Figure 8 shows the comparison of the velocity time–history curve before and after smoothing in the Y-direction at measurement point 2–3 on the second-floor column base.
From
Figure 8, it is evident that the collected vibration signal, after undergoing smoothing, has eliminated many irregular spikes. This has resulted in smoother test data, enhancing the accuracy of subsequent processing outcomes.
3.3. Digital Filtration
Digital filtering applies mathematical operations to selectively remove or retain certain frequency components of collected signals, thereby filtering out noise or spurious components of test signals, improving signal-to-noise ratio, smoothing analytical data, suppressing interference signals, and separating frequency components.
Figure 9 depicts the comparison of the velocity time–history curves in the Y-direction at measurement point 2–3 on the second-floor column base before and after filtering.

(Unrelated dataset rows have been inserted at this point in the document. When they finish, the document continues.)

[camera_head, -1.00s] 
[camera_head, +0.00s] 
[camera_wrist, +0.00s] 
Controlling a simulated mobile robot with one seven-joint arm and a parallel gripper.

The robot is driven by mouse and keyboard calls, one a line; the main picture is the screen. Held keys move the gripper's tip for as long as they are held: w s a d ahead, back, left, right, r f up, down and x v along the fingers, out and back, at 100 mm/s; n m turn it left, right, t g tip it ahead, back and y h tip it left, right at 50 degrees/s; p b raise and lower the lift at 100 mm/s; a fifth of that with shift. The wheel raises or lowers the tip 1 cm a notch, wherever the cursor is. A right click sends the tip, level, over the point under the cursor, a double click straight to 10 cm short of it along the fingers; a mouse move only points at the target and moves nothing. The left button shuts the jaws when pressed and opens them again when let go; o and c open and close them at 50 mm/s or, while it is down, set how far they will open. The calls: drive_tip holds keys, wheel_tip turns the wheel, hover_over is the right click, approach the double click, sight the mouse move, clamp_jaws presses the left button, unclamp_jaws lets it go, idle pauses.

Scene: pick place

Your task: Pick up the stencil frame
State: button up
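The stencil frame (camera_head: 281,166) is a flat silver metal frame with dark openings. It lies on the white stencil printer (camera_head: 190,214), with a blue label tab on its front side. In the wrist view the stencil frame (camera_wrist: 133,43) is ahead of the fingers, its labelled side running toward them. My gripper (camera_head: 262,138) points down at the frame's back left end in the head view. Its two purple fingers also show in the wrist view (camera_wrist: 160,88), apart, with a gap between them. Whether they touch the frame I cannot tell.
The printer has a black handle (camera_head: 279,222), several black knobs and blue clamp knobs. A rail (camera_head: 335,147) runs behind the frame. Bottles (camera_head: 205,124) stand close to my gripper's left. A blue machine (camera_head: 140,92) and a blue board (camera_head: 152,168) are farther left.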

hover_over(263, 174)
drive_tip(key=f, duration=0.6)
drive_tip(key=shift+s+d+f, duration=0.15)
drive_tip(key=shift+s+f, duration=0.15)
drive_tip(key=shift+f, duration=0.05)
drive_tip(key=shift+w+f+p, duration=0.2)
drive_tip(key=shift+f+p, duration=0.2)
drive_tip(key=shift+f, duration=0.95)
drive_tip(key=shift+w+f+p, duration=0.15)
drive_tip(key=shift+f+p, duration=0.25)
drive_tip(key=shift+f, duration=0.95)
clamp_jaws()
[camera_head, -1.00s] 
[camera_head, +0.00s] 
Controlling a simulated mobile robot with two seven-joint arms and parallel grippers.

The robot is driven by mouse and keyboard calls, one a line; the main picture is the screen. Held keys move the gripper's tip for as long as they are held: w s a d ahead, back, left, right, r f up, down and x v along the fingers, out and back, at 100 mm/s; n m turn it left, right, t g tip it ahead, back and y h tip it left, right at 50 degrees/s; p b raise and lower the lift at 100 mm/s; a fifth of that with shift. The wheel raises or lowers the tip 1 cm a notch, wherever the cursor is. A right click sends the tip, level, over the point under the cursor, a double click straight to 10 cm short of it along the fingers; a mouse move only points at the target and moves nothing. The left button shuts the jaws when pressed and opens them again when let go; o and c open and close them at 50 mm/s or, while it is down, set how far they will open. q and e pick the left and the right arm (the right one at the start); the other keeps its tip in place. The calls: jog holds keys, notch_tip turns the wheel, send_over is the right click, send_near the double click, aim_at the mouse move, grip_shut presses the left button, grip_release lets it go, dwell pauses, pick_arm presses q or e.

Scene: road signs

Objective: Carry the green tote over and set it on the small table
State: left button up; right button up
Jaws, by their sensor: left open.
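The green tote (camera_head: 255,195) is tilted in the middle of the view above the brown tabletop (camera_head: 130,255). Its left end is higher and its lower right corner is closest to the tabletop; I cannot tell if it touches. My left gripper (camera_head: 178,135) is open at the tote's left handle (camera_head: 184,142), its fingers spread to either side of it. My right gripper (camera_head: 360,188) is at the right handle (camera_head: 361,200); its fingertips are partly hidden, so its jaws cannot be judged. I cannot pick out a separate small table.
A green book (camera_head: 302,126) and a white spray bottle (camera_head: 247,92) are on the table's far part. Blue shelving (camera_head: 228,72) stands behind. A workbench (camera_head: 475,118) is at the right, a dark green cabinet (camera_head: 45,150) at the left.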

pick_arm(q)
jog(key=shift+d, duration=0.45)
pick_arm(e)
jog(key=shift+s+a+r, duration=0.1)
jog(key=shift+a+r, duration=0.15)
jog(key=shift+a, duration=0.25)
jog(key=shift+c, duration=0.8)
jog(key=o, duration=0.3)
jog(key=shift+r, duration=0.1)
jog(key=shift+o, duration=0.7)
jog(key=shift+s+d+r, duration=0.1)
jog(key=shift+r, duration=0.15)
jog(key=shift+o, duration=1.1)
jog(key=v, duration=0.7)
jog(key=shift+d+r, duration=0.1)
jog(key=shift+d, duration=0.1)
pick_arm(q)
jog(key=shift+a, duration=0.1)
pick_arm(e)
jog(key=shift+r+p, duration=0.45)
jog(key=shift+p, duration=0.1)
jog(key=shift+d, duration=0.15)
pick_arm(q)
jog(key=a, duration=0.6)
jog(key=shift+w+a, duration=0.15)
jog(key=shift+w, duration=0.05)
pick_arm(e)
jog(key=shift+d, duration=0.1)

From
Figure 9, it is evident that interference largely masks the true signal amplitude. After applying a low-pass filter, some spikes are removed, thereby attenuating the influence of interference signals.
After the elimination of trend items, applying smoothing, and performing filtration, the collected velocity signals were effectively purified. This significantly reduced noise interference, thereby enhancing the precision of the data analysis.